Mitchell, 47, is a writer for the Clarion-Ledger in Jackson, Miss., and will receive the award and an honorary degree from Colby on Sept. 17.

Mitchell’s work over the years has helped uncover historical evidence that led to trials and convictions of Ku Klux Klansmen, according to Colby officials.

Mitchell wrote about Byron De La Beckwith, convicted in 1994 for the 1963 killing of NAACP worker Medgar Evers, and Edgar Ray Killen, who was convicted last year in the 1964 killings of three civil rights workers in Mississippi. He also wrote about Bobby Cherry, convicted in 2002 in the 1963 bombing of a Birmingham, Ala., church that killed four girls, and Sam Bowers, convicted in 1998 in the 1966 firebombing that killed Vernon the Vernon Dahmer of the NAACP.
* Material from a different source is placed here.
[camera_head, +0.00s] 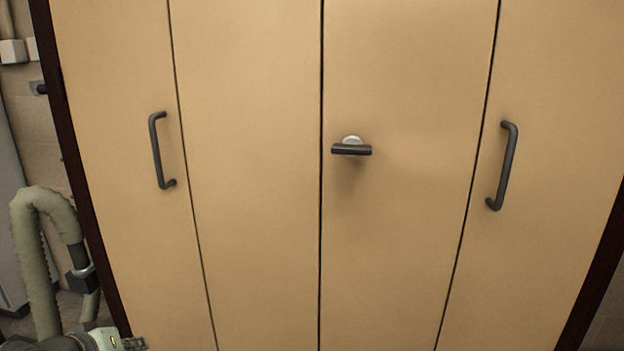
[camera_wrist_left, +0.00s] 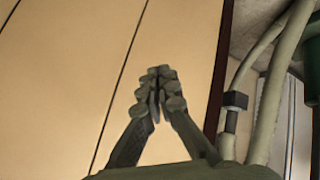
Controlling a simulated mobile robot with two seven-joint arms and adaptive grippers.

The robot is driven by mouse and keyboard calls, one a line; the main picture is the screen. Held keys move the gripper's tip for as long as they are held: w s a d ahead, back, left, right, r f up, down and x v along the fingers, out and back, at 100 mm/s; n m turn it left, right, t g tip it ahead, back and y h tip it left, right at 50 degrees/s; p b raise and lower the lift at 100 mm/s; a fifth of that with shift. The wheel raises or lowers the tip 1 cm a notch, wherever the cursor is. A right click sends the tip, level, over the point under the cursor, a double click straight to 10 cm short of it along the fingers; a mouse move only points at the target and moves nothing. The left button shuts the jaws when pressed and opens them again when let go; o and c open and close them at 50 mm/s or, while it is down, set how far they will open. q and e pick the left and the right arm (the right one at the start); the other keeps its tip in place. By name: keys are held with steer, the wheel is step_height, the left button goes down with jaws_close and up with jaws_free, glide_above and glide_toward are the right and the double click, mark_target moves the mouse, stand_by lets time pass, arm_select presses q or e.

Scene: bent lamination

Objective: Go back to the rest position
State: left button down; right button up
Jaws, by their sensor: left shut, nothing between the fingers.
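My left gripper (camera_wrist_left: 157,92) is shut and empty in the left wrist view, its fingertips together in front of the tan door panels. In the head view only a small part of my left gripper (camera_head: 134,343) shows at the bottom left corner, apart from the doors. The cabinet (camera_head: 255,250) fills most of the head view, with tan folding panels that look closed. My right gripper is in neither view.
Dark bar handles stand on the left panel (camera_head: 158,150) and the right panel (camera_head: 505,165). A dark lever handle (camera_head: 351,149) sits near the middle seam. The cabinet has a dark frame edge (camera_head: 84,180). A tiled wall (camera_head: 38,125) lies behind at left.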

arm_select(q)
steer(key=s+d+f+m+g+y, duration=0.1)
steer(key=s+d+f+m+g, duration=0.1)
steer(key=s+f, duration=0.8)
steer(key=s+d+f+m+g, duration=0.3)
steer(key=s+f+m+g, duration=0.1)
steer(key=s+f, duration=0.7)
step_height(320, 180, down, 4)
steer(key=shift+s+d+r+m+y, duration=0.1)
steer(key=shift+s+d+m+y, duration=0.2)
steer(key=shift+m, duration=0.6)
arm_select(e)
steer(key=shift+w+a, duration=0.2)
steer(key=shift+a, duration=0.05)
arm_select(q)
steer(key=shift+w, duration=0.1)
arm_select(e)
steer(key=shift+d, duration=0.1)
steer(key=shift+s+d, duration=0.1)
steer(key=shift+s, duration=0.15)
Mitchell, 47, was a finalist for the Pulitzer Prize in 2005.

Matthew Storin, retired Boston Globe editor and chairman of the Lovejoy Selection Committee, said Mitchell’s work won’t let people forget the racial wrongs of the past.

“Year in and year out, living among the people he both pleases and angers, he ensures that truth marches on,” Storin said.

The Lovejoy award, which was established in 1952, is named for a native of Albion, Maine, and an 1826 graduate of Colby who was killed in 1837, in Alton, Illinois, while defending his abolitionist newspaper against a pro-slavery mob.

Last year’s recipient was Atlanta newspaper columnist and editor Cynthia Tucker, and past recipients have included Studs Terkel, Bill Kovach, David Halberstam, Ellen Goodman, and Daniel Pearl, who received the 2002 award posthumously.